**TASK BRIEF**
Please print all of the material below, word for word.

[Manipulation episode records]

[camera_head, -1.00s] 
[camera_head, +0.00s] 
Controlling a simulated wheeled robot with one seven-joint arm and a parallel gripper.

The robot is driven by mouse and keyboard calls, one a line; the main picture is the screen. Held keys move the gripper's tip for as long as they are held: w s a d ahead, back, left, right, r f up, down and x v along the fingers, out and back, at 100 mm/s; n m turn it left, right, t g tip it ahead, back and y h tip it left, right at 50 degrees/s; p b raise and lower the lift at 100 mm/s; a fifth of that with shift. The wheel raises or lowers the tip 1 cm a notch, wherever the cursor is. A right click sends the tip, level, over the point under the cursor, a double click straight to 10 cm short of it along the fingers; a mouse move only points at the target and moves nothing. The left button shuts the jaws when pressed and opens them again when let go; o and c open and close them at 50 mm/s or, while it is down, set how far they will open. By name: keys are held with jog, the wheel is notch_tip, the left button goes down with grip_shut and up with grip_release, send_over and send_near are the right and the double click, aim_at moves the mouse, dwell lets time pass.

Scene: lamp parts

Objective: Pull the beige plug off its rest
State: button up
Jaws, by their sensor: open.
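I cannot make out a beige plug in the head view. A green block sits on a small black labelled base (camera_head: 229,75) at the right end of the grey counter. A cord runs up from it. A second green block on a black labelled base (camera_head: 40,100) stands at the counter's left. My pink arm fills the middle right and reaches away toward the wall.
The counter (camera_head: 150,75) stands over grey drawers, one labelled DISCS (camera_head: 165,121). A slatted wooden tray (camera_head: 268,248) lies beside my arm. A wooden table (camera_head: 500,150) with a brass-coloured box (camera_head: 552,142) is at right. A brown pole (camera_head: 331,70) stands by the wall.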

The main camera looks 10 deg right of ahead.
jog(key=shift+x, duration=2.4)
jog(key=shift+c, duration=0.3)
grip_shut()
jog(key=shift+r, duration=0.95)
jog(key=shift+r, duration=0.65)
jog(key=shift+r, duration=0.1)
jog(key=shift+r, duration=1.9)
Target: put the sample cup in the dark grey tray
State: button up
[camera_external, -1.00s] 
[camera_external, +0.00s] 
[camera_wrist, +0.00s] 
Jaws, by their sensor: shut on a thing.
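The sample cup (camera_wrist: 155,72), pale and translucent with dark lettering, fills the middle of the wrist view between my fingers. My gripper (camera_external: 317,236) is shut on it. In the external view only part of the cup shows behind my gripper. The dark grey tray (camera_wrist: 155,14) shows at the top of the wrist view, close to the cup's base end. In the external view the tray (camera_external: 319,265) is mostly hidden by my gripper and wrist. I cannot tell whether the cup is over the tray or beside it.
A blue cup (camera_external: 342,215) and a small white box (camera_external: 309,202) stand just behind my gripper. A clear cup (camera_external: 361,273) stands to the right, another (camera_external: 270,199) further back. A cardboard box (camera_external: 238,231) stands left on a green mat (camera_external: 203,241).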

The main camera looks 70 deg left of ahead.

**IN RESPONSE**
[camera_head, -1.00s] 
[camera_head, +0.00s] 
Controlling a simulated wheeled robot with one seven-joint arm and a parallel gripper.

The robot is driven by mouse and keyboard calls, one a line; the main picture is the screen. Held keys move the gripper's tip for as long as they are held: w s a d ahead, back, left, right, r f up, down and x v along the fingers, out and back, at 100 mm/s; n m turn it left, right, t g tip it ahead, back and y h tip it left, right at 50 degrees/s; p b raise and lower the lift at 100 mm/s; a fifth of that with shift. The wheel raises or lowers the tip 1 cm a notch, wherever the cursor is. A right click sends the tip, level, over the point under the cursor, a double click straight to 10 cm short of it along the fingers; a mouse move only points at the target and moves nothing. The left button shuts the jaws when pressed and opens them again when let go; o and c open and close them at 50 mm/s or, while it is down, set how far they will open. By name: keys are held with jog, the wheel is notch_tip, the left button goes down with grip_shut and up with grip_release, send_over and send_near are the right and the double click, aim_at moves the mouse, dwell lets time pass.

Scene: lamp parts

Objective: Pull the beige plug off its rest
State: button up
Jaws, by their sensor: open.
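I cannot make out a beige plug in the head view. A green block sits on a small black labelled base (camera_head: 229,75) at the right end of the grey counter. A cord runs up from it. A second green block on a black labelled base (camera_head: 40,100) stands at the counter's left. My pink arm fills the middle right and reaches away toward the wall.
The counter (camera_head: 150,75) stands over grey drawers, one labelled DISCS (camera_head: 165,121). A slatted wooden tray (camera_head: 268,248) lies beside my arm. A wooden table (camera_head: 500,150) with a brass-coloured box (camera_head: 552,142) is at right. A brown pole (camera_head: 331,70) stands by the wall.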

The main camera looks 10 deg right of ahead.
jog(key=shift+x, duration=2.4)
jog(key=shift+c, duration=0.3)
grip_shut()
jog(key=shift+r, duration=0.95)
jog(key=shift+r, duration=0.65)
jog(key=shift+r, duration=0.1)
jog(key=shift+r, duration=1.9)
Target: put the sample cup in the dark grey tray
State: button up
[camera_external, -1.00s] 
[camera_external, +0.00s] 
[camera_wrist, +0.00s] 
Jaws, by their sensor: shut on a thing.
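The sample cup (camera_wrist: 155,72), pale and translucent with dark lettering, fills the middle of the wrist view between my fingers. My gripper (camera_external: 317,236) is shut on it. In the external view only part of the cup shows behind my gripper. The dark grey tray (camera_wrist: 155,14) shows at the top of the wrist view, close to the cup's base end. In the external view the tray (camera_external: 319,265) is mostly hidden by my gripper and wrist. I cannot tell whether the cup is over the tray or beside it.
A blue cup (camera_external: 342,215) and a small white box (camera_external: 309,202) stand just behind my gripper. A clear cup (camera_external: 361,273) stands to the right, another (camera_external: 270,199) further back. A cardboard box (camera_external: 238,231) stands left on a green mat (camera_external: 203,241).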

The main camera looks 70 deg left of ahead.

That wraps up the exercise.